だが、終生一軍人に徹したがゆえにそれぞれの派閥を作る親兄妹から孤立してしまい、ソロモンの危機に際しても、援軍を出したのはギレン一人で、それもビグ・ザム1機のみだった。通信での会議の席で1機で2?3個師団にも相当するはずと豪語するギレンに対し、ドズルは思わず「戦いは数だよ」と不満をぶつけている。キシリアの援軍は到着せず、デギンもソーラ・レイの開発を政治家として嫌がり(「父上はソロモンに落ちろと言うのか」と言っている)、結果としてドズルは孤立無援のままソロモン戦を迎えている(『THE ORIGIN』(漫画)では兵の決死の労を称えつつ、これに「ギレン、キシリアが政治の対立で数万の将兵を見殺しにした」と激怒し、「彼らの内紛がジオンを滅ぼす禍根になる」と自身の死後を予言した言葉を残している)。
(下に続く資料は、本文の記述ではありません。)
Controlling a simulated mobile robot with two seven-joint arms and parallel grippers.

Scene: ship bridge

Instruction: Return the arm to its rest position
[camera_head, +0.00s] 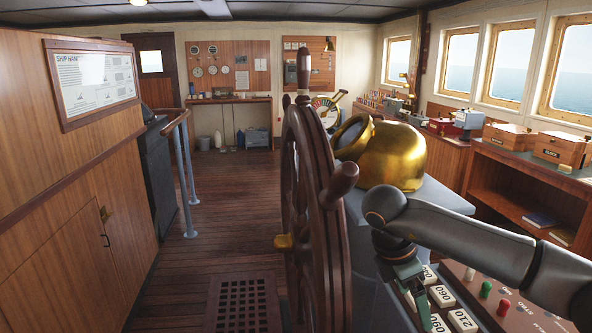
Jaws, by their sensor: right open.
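My right arm (455,230) comes in from the right and bends down at its wrist. My right gripper (415,292) points down, open, over the left part of a panel that carries number tiles. White tiles, one marked 060 (441,296) and one marked 210 (462,320), lie close to the right of its fingers. The fingertips are small and partly hidden, so I cannot tell whether they touch a tile. My left gripper is not in view.
A large wooden ship's wheel (318,215) stands just left of my right arm. A brass binnacle hood (397,155) rises behind the arm. Green and red knobs (486,290) stick up from the panel. Wooden boxes (562,148) stand on the right-hand counter. The floor at left is open.

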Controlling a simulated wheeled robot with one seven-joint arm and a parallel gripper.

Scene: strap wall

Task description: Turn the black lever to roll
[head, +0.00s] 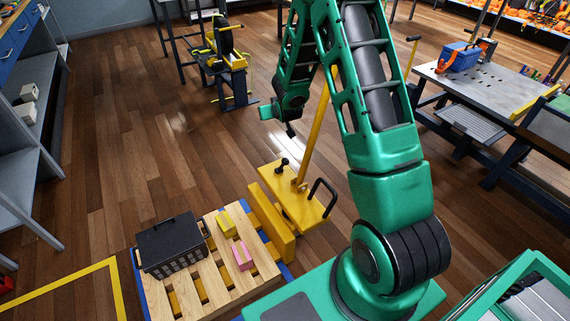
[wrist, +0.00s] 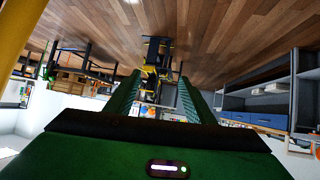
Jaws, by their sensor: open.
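A short black lever (head: 282,165) with a round knob stands on the yellow plate (head: 297,208) of a low wheelless-looking yellow device, at the foot of its slanted yellow pole (head: 317,135). I cannot read any marking for roll. My gripper (head: 280,116) hangs above and beyond the lever in the head view, apart from it. In the wrist view its two green fingers (wrist: 155,90) are spread with nothing between them. The lever is not visible in the wrist view. A black looped handle (head: 323,190) rises from the plate's right side.
A yellow-black machine (head: 228,58) stands farther back, also in the wrist view (wrist: 155,55).

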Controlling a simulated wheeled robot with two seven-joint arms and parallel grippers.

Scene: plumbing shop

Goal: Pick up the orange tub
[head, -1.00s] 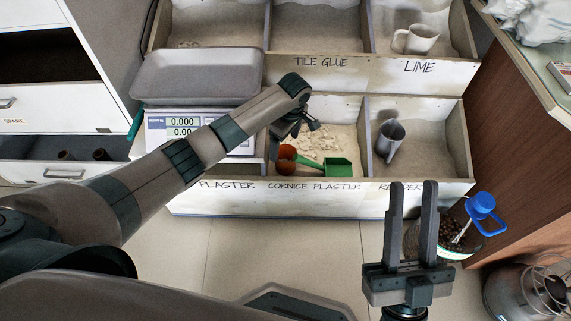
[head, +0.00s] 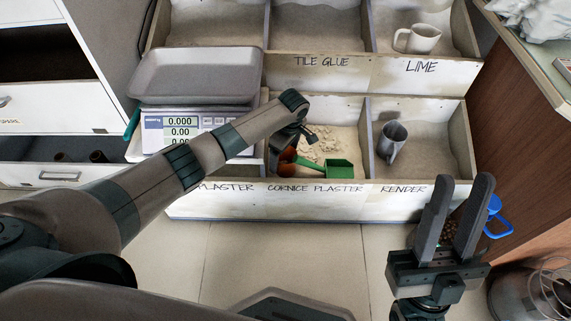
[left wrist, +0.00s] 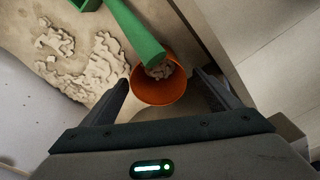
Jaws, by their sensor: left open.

しかし、そのドズル自身も、弟の仇討ちを理由にキシリアの勢力圏にろくな調整もなくランバ・ラルを送り込みマ・クベとの対立を招く(ラルからも「ザビ家の個人的感情から出た作戦」と断言されている)、キシリアとシャアへの当てつけを目的にコンスコン隊に艦4隻にドム18機(劇場版では艦3隻とドム12機)を与えて送る、盗聴の危険性が大きい直接通信でギレンに怒鳴り込む、「物笑いの種になる」との理由でキシリアへの援軍要請を拒む、キシリア配下のマ・クベによって提案された統合整備計画を開戦まで黙殺するなど、私情を優先した行動が多く見られる。